Rob and Kristi
And all the zaniness that ensues..
  • Home
  • About R&K
  • Books We’ve Read

Anniversary In The City

Jul07
2009
Written by Rob

Ed. – We’re still alive. June was just a busy, tiring month, and the last week or so we’ve either been busy with around-the-house stuff or we’ve been out of town. But we’re still here.



So after two weeks of graveyard, the plant finished apricot season and closed up for two weeks, waiting for peaches to finish ripening and be ready for canning. That means everyone gets laid off for two weeks, which meant Kristi got two weeks off in late June and early July, which meant we got an anniversary! For a long while we didn’t think we would get one. At first we thought the plant would work right through, that she’d be on the 7-days-a-week graveyard until September.

To give you an idea of what that’s like, we sleep in shifts, her waking me at 6am when she comes home from work; I get up, we have breakfast together and then she goes to sleep for the day. I work, tiptoeing around the house all day to keep the house quiet. She wakes at 5pm or so, we have dinner together, she goes to work at 9pm, I go to bed an hour later. Rinse and repeat.

We get, at best, four hours a day together. It’s tough. So when we realized that we would in fact have lots of time together during and around the Independence Day weekend (our wedding anniversary is on the 5th), we knew we would spend some money and get the hell out of town.


We stayed two nights in downtown San Francisco, at the fancy hotel where we spent the first night of our honeymoon. Parked the car at a garage for the weekend, got three-day Muni passes (public transit passes that cover SF buses, rails and cable cars) and armed with a long email from our friend Jen Duarte – a former long-time San Francisco resident – we went out to hunt down off-beaten-path restaurants and sights. I love this town.
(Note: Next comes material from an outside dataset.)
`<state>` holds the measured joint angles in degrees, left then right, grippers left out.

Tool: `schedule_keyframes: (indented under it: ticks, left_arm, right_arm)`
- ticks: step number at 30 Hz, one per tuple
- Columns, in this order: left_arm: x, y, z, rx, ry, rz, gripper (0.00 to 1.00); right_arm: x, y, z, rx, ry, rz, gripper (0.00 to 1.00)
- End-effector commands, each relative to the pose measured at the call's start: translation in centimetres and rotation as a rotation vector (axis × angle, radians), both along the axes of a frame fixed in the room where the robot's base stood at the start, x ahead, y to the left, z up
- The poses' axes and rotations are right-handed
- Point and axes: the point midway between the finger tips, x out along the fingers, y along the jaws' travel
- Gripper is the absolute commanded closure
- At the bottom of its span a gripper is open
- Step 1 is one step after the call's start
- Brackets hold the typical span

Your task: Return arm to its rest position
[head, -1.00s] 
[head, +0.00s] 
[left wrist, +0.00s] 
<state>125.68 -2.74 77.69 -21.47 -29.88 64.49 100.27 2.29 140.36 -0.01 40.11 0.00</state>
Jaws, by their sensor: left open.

The big highlight was the fireworks show over the Bay. The fog was just right, it was cold, and along with fifty thousand other people we found spots out near Pier 39 to watch goofy people do stupid things for three hours before the main event of colorful explosions over Alcatraz. And people-watching entertainment, there was. There was the hoochie-mama party girl in the EXTREMELY tight, short, low-cut dress and four-inch stilettos, waiting freezing in the fifty-nine-degree wind to board a Bay fireworks cruise with her date. And then there was the crowd pleasing, drunk-lesbians-fighting-cops pre-show show out on the pier, complete with screaming and wrestling and relationship drama and incoherent pleadings to be released from handcuffs and to give back MY F’ING IPHONE!.. basically, any time you get that many people together in SF, you’re bound to get some first class entertainment. That’s part of the charm of the city.

The real fun part that night came after the fireworks. All these thousands of people hit the street in search of buses, cabs, cable cars, whatever will get them back to their hotels, homes or cars. And of course all transit options are completely overwhelmed, meaning a flood of warm bodies washing over the streets as people walked home, mostly uphill. After several unsuccessful attempts to find a bus, we gave up and just joined the other Romans on the march back downtown.. it took about an hour, but we finally crawled back into our hotel room just before midnight. Dumped the backpack, locked the door, washed off a days worth of street and collapsed to bed.

The rest of the weekend was pretty laid back. We drove over the Golden Gate, took a spin up around the World War 2 fortifications of the Marin headlands, did some shopping, strolled through the Japanese tea gardens in Golden Gate Park. By Monday morning we were tired and ready to come home and get the animals out of hock.

It was a great weekend. We needed it. We’d barely seen each other for two weeks; we needed to get away together for a few days, reconnect and steel up a bit for the rest of this summer. It’s going to be a long haul.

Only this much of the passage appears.